Chief U.S. District Judge of Montana Richard Cebull is under fire for a joke that he sent to friends from his court email. The email has been denounced as racist and “compares African-Americans to dogs.” He insists that it was not for public circulation and reflected his dislike for the president, not black people.
Judge Cebull sent an email entitled “A MOM’S MEMORY.” It opened with the statement “Normally I don’t send or forward a lot of these, but even by my standards, it was a bit touching. I want all of my friends to feel what I felt when I read this. Hope it touches your heart like it did mine.” It follows with this “joke”: “A little boy said to his mother; ‘Mommy, how come I’m black and you’re white?’ His mother replied, ‘Don’t even go there Barack! From what I can remember about that party, you’re lucky you don’t bark!’”
Cebull says that it was only sent to six other people as well as his own private emails. It appears that one of the six other people sent it along to the media.
Cebull insists that the email simply shows that “I am not a fan of our president, but this goes beyond not being a fan. I didn’t send it as racist, although that’s what it is. I sent it out because it’s anti-Obama.”

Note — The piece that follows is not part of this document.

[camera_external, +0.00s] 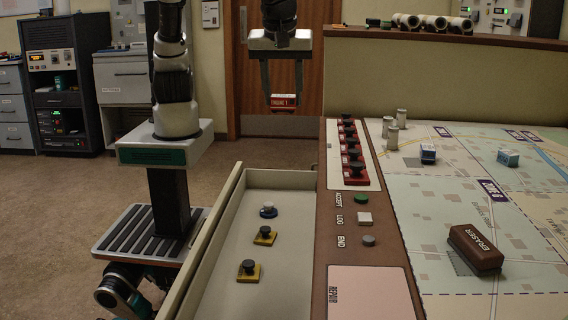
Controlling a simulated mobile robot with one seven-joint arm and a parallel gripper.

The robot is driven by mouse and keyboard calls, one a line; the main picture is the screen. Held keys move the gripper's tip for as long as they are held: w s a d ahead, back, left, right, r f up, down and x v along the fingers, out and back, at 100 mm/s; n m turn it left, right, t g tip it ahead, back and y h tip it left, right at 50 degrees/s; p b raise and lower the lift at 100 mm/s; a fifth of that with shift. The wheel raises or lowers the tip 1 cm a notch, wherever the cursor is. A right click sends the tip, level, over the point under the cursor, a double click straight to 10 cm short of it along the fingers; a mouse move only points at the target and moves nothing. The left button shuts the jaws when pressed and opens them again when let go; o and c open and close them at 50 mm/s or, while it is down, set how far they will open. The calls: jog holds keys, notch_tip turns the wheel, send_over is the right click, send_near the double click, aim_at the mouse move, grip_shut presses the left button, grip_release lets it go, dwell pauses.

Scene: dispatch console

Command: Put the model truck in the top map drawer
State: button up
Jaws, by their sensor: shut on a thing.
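My gripper (284,96) hangs at the top middle, pointing down, in front of the brown door. It is shut on a small red and white piece lettered ENGINE 1 (283,104), which appears to be the model truck. The truck is in the air, clear of the console and past the drawer's far end in the picture. The open map drawer (196,258) is a pale shallow tray left of the console.
The brown console strip (378,242) carries a row of red pieces with black knobs (354,172) and several buttons. On the map (440,217) stand pale cylinders (393,138), blue blocks (428,153) and a brown eraser (476,248). The drawer floor has bare room around its pieces.

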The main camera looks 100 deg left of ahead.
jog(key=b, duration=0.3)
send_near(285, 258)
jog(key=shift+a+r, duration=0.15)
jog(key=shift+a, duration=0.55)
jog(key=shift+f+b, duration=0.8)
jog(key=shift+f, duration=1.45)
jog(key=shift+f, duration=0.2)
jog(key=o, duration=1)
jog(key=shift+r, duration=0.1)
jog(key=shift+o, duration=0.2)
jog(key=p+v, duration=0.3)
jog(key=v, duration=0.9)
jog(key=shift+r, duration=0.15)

We previously saw Chief Judge Alex Kozinski involved in a controversy over pictures and jokes sent to friends over a personal website.
The case raises the question of how to respond to such an email. Some have called for his resignation or removal. Others for judicial discipline. There are two likely ethical charges. One is the misuse of the court computer and the other is the transmission of a racist communication.
First, judges routinely use their work emails for private communications. We all tend to use office email for a variety of purposes. I do not see how this judge can be severely disciplined for simply using office email for a private communication. If Cebull is punished, what about the fact that probably 90% of judges use their office emails for private messages as the rest of us do (the other ten percent do not use email).
Second, there is the racism charge. Cebull insists that this was anti-Obama and not anti-black. It is still a stupid joke. However, I am not sure it is fair to assume that the judge is a racist from this one joke. It could simply show that he is entirely clueless and thoughtless. That is never good in a judge, but the question is whether it warrants the actions demanded against him.
Working in his favor is the relatively small number of people who received the email (though one always has to anticipate re-transmissions or forwarding of emails). He was sharing a bad and racially loaded joke with friends. We have discussed the trend toward punishing public employees for private emails, postings, and activities. Of course, a judge is required under ethical rules not to conduct themselves in a way to bring contempt upon the court. Canon Two states “a judge should respect and comply with the law and should act at all times in a manner that promotes public confidence in the integrity and impartiality of the judiciary.” The comment Canon 2A does seem to have some relevance here:
Canon 2A. An appearance of impropriety occurs when reasonable minds, with knowledge of all the relevant circumstances disclosed by a reasonable inquiry, would conclude that the judge’s honesty, integrity, impartiality, temperament, or fitness to serve as a judge is impaired. Public confidence in the judiciary is eroded by irresponsible or improper conduct by judges. A judge must avoid all impropriety and appearance of impropriety. This prohibition applies to both professional and personal conduct. A judge must expect to be the subject of constant public scrutiny and accept freely and willingly restrictions that might be viewed as burdensome by the ordinary citizen. Because it is not practicable to list all prohibited acts, the prohibition is necessarily cast in general terms that extend to conduct by judges that is harmful although not specifically mentioned in the Code. Actual improprieties under this standard include violations of law, court rules, or other specific provisions of this Code.
While I certainly see why this type of joke raises serious and legitimate concerns, I am not convinced that it warrants punishment beyond the current (and justified) public criticism. The judge is claiming that he thought he was sending this to a handful of friends. It would be akin to a bad joke at a party being repeated later. He clearly failed to appreciate that “the subject of constant public scrutiny and accept freely and willingly restrictions that might be viewed as burdensome by the ordinary citizen.” That would include racially-charged jokes that get out. Yet, the question is whether it warrants an actual reprimand or more serious punishment. There may be a sense that, given the use of the court computer, an admonishment is needed — just as Chief Judge Kozinski was admonished.
Cebull received a B.S. from Montana State University in 1966 and a J.D. from the University of Montana Law School in 1969. After a long stint in private practice, he served as trial judge of the Northern Cheyenne Tribal Court from 1970 to 1972. He then served as a United States Magistrate Judge for the District of Montana from 1998 to 2001 before being nominated by President George W. Bush to a seat on the United States District Court for the District of Montana. He became chief judge in 2008.